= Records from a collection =
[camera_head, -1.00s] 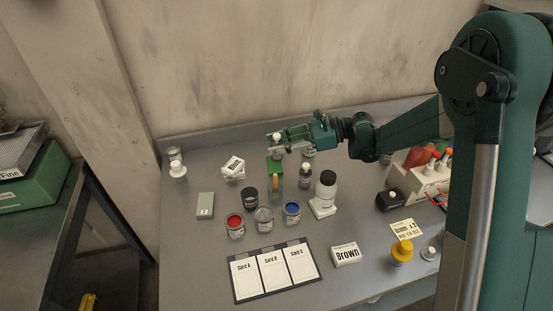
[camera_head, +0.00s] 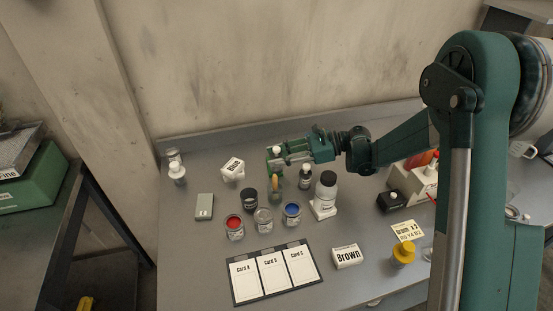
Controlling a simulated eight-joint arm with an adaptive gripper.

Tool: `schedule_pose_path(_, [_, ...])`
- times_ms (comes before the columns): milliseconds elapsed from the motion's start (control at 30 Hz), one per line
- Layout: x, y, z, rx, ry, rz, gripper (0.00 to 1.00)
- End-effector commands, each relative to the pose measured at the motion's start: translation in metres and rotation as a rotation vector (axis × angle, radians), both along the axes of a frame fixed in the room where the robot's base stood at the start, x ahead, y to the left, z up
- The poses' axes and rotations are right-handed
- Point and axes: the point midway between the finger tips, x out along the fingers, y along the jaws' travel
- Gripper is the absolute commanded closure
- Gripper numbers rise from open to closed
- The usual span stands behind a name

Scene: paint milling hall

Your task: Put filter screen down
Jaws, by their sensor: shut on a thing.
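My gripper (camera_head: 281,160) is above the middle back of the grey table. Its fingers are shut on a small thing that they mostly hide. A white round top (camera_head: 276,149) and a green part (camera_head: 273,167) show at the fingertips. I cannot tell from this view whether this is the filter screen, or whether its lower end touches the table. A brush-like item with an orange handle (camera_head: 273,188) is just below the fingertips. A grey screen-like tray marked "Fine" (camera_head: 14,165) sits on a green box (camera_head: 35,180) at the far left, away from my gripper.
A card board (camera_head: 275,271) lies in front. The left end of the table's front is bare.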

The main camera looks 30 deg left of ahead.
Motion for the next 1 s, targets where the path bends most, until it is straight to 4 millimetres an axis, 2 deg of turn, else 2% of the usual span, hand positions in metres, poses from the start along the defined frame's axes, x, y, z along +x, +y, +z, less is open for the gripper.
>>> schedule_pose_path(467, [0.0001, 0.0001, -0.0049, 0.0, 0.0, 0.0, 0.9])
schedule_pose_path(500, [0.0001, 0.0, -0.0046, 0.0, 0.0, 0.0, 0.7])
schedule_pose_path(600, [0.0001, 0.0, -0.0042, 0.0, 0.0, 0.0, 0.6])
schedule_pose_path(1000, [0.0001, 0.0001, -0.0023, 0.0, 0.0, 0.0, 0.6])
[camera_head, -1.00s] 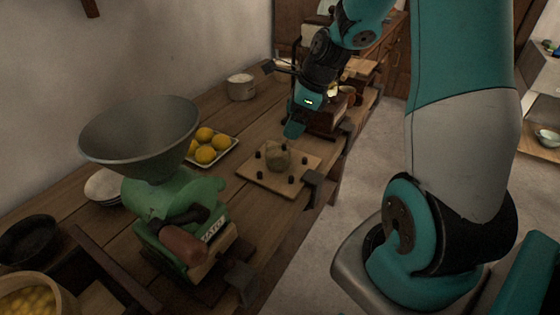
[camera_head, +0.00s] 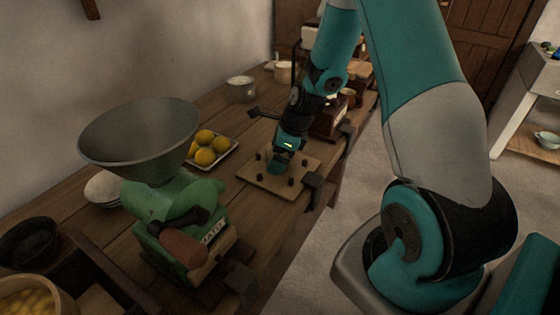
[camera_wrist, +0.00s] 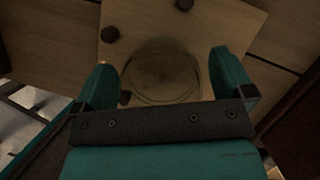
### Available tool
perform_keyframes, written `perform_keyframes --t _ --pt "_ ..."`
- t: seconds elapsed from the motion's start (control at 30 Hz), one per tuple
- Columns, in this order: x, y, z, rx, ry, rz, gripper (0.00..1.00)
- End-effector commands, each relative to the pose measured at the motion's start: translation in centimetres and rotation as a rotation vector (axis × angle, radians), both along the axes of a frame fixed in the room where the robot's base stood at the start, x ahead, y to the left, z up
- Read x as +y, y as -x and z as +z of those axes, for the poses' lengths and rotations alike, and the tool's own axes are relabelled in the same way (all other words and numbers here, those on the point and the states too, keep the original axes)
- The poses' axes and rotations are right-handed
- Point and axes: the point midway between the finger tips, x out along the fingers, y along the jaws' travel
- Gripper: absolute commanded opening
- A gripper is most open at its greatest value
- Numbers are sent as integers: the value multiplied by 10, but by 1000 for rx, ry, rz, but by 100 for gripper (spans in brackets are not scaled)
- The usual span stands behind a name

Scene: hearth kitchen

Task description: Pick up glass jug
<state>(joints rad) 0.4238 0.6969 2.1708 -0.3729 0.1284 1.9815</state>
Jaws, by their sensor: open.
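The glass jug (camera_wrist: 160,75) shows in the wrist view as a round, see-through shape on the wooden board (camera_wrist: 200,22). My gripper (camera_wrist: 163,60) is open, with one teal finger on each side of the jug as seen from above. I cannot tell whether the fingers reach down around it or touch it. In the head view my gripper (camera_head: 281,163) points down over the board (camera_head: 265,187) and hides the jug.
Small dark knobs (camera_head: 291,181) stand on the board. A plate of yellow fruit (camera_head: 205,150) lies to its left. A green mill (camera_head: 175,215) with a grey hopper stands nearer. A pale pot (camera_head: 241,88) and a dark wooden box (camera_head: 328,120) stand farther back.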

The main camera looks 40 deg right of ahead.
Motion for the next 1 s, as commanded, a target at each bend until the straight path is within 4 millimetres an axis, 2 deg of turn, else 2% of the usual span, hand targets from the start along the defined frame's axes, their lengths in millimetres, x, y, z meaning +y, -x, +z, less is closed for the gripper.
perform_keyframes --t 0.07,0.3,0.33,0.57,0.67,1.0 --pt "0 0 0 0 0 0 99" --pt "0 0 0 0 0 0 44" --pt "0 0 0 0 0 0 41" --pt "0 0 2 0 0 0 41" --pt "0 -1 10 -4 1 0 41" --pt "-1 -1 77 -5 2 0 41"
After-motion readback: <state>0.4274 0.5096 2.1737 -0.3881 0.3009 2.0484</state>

= TASK TO CARRY OUT =
Start at the line with "- A gripper", stop at the line with "The main camera looks 40 deg right of ahead.", and return every line in that stretch exactly, those two included.

= WRITTEN ANSWER =
- A gripper is most open at its greatest value
- Numbers are sent as integers: the value multiplied by 10, but by 1000 for rx, ry, rz, but by 100 for gripper (spans in brackets are not scaled)
- The usual span stands behind a name

Scene: hearth kitchen

Task description: Pick up glass jug
<state>(joints rad) 0.4238 0.6969 2.1708 -0.3729 0.1284 1.9815</state>
Jaws, by their sensor: open.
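The glass jug (camera_wrist: 160,75) shows in the wrist view as a round, see-through shape on the wooden board (camera_wrist: 200,22). My gripper (camera_wrist: 163,60) is open, with one teal finger on each side of the jug as seen from above. I cannot tell whether the fingers reach down around it or touch it. In the head view my gripper (camera_head: 281,163) points down over the board (camera_head: 265,187) and hides the jug.
Small dark knobs (camera_head: 291,181) stand on the board. A plate of yellow fruit (camera_head: 205,150) lies to its left. A green mill (camera_head: 175,215) with a grey hopper stands nearer. A pale pot (camera_head: 241,88) and a dark wooden box (camera_head: 328,120) stand farther back.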

The main camera looks 40 deg right of ahead.

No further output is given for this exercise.